About 10 years ago, the post office introduced new uniform shirts. They were blue, of course, with red and navy pinstripes. At the time, I refused to order them; getting knit polo shirts that had no pinstripes instead, because I had pajamas that looked almost identical to the new shirts. This fall I finally got one of the new shirts now that I can do my route in my sleep.
Thinking about that made me wonder whatever became of the pajamas. Because, really, why would pajamas ever wear out? Was I such a hard sleeper that the knees wore out? “Man, he’s such a heavy sleeper that the seams just popped.”

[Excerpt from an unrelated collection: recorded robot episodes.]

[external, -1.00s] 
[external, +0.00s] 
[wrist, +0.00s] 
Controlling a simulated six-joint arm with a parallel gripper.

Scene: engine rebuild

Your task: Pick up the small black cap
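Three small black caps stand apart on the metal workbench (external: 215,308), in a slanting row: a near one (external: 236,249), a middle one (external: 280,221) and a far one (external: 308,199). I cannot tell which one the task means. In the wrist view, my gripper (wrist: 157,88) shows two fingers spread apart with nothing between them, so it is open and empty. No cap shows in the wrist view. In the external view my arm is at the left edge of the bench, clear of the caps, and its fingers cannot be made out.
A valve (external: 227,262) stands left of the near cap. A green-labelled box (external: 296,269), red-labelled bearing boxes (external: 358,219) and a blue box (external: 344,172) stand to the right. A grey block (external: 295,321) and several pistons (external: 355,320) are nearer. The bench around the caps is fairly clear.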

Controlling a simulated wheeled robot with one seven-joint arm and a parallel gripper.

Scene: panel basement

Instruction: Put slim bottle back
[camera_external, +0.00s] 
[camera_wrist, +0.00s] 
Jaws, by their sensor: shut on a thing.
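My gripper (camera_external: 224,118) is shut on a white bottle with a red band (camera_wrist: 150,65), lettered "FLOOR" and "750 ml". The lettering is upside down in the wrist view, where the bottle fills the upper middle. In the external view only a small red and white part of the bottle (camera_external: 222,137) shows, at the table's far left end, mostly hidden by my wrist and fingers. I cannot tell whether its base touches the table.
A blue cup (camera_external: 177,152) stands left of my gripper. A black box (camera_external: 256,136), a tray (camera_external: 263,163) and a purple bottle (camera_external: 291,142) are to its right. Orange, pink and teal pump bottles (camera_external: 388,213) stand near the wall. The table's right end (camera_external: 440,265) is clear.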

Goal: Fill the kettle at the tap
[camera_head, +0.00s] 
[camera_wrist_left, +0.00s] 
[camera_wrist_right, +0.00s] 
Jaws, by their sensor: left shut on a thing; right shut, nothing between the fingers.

Saturday, December 02, 2006

Living the Life Some Consider a Myth

Not one person on my route noticed that I first started there on December 2, 1996, ten years ago today.
I imagine that everyone wants to grow up to achieve legendary status. I just never thought I'd be living the legend of Sisyphus. Walking the same streets, in the same order day after day, never reaching the end of the mail. Still, there are some satisfactions to be had. I've changed the line of travel sometimes over the years. And even though, the work can't be finished, eventually I will be. I guess it wouldn't have been quite as severe a punishment if sometimes Sisyphus could have pushed the rock down the hill, or if he had a Thrift Savings Plan

Friday, December 01, 2006

If Tom Petty Went For a Ride (Free Falling)

I fell off my bike a few days ago. I hit a curb just right, or just wrong actually. Riding on ice, I need tires that bite, not suck. I never mentioned it to anyone here at home since they already disapprove of winter biking. With the reflective vest I wear and the flashing lights on the bike, I'm pretty sure that everyone else in the world saw me.